Human nature as victim in Colombia
"We are part of nature – human and non-human. The relationship between both and in permanent interaction creates ‘the territory’."
Rosemary Bechler (RB):; So Lyda, please introduce yourself…
Lyda Fernanda Forero (LFF): I am originally from Colombia and I am at the Transnational Institute which is an organisation based in Amsterdam. I am part of the ‘Economic Justice and Corporate Power’ programme. We work on different topics, including environmental justice, agrarian justice, but also how those are affected by corporate power and trade and investment agreements. Being from Colombia, often in Colombia and working with Colombian organisations, I follow the political process closely and specifically, trade agreements between Colombia and the European Union and how they impact on that society. It is Colombian newspapers that I turn to first in the morning…
RB: Greetings from one shocked referendum survivor to another, Lyda. In Colombia, post-referendum, President Santos has just received the Nobel peace prize. How do you view this?

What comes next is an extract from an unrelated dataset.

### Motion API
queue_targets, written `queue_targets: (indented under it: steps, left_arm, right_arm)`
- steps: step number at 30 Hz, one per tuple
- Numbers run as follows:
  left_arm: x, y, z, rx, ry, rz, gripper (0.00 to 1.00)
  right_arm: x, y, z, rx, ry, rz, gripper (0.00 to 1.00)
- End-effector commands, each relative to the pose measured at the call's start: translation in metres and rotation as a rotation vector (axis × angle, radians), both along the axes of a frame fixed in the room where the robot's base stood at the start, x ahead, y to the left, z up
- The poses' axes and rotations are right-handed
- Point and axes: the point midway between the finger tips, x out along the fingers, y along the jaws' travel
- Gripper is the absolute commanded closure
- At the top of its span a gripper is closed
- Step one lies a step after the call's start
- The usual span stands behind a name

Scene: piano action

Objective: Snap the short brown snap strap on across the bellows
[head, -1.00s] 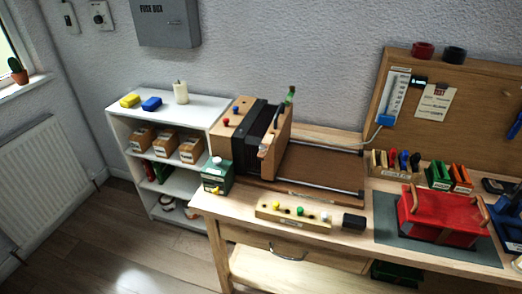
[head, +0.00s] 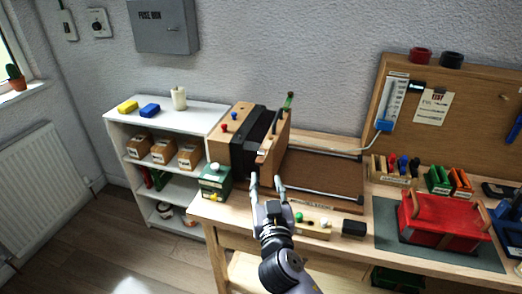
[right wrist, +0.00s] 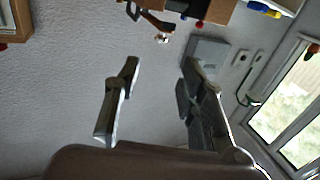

LFF: When we look at the awarding of this prize, we understand it as a way for the international community to support the negotiation process going on in our country, the so-called ‘peace process’. It came at a moment when all hopes were dashed by the results of the plebiscite, so in this context the supportive signal that is being given here is understandable.
However it is too concentrated in the person of President Santos, and even though it is important to acknowledge that he too is making an effort to move forward in these negotiations on behalf of the Colombian elite – he is not the only one who has significantly contributed to this process. And he is certainly not the party that has suffered most in the conflict over the last sixty years. Some of the representatives of the victims were also candidates for the Nobel peace prize, and it is also the case that both negotiation teams, those of the government and of FARC, could have been acknowledged.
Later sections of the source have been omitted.